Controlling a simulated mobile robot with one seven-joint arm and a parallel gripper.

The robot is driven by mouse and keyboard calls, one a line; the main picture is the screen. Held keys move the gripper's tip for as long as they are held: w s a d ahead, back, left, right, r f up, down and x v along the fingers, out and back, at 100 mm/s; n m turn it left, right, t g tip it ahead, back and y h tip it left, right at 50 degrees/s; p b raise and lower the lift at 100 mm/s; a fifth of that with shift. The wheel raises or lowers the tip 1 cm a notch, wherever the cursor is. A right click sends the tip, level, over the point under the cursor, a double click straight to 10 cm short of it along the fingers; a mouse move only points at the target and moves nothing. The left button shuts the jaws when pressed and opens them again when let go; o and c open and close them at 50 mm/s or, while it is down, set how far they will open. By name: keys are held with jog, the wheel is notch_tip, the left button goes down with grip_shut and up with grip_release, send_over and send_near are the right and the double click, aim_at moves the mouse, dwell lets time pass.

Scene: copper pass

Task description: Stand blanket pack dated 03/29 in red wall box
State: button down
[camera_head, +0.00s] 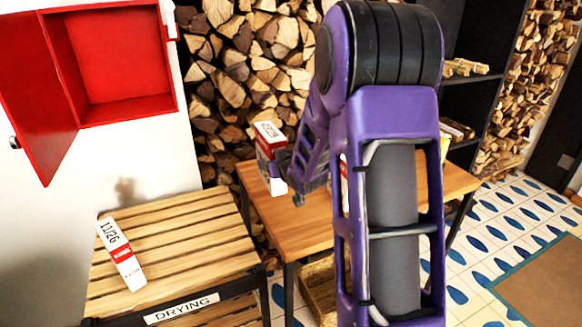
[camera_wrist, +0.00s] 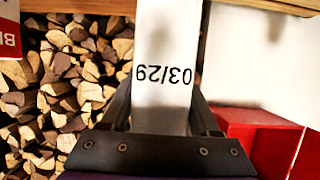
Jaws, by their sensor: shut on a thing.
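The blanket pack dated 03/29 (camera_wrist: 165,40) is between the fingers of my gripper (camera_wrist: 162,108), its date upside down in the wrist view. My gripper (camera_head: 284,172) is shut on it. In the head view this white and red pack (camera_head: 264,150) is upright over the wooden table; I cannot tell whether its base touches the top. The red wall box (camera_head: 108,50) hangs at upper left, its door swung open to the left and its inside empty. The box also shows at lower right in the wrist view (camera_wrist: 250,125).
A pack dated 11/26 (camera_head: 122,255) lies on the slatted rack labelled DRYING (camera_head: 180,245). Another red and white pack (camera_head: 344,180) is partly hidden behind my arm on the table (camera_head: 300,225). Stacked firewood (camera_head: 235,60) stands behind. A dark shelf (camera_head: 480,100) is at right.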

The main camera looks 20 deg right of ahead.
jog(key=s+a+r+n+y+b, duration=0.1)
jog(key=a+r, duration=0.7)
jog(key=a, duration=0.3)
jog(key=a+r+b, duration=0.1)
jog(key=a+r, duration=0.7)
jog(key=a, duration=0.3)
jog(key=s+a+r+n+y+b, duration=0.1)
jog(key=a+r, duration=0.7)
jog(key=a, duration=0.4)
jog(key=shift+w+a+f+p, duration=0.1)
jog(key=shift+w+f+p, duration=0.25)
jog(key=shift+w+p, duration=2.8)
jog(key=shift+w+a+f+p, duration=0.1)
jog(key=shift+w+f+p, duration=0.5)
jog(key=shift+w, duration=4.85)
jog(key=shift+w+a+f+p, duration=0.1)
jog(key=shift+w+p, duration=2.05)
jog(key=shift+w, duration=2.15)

* * * * * * * * *

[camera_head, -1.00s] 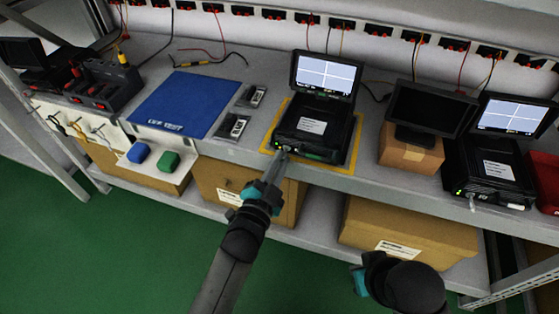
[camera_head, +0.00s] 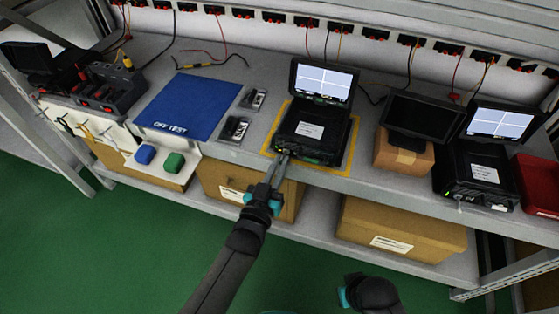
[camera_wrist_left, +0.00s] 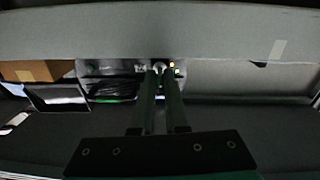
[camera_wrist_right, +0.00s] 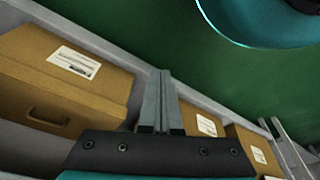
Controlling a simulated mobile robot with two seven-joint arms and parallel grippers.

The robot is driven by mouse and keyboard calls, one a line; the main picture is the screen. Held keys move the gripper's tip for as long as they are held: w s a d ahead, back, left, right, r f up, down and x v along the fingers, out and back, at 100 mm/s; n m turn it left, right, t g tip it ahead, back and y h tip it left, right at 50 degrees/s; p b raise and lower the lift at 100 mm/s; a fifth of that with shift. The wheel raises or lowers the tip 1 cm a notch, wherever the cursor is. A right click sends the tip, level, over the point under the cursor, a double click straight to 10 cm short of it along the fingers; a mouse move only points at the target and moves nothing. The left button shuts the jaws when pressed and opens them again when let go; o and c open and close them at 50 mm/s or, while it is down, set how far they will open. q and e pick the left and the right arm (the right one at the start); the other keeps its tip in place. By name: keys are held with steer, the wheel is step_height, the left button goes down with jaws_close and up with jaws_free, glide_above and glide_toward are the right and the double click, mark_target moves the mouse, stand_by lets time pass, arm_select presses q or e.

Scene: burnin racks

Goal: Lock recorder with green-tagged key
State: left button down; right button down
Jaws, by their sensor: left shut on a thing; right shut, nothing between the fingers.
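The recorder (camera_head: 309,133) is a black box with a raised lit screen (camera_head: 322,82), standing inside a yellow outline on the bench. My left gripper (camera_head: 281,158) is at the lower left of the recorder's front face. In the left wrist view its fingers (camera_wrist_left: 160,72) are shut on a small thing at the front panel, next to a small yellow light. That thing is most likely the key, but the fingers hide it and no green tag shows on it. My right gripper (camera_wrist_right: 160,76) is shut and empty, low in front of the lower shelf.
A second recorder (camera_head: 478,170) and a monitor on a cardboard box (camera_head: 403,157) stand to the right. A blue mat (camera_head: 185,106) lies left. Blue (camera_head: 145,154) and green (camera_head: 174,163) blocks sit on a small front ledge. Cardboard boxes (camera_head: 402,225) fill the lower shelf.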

* * * * * * * * *

- _THE TASK_:
Exactly and only the lines from the line with "Scene: burnin racks" to the line with "State: left button down; right button down", both included, are to be printed.

- _WRITTEN RESPONSE_:
Scene: burnin racks

Goal: Lock recorder with green-tagged key
State: left button down; right button down

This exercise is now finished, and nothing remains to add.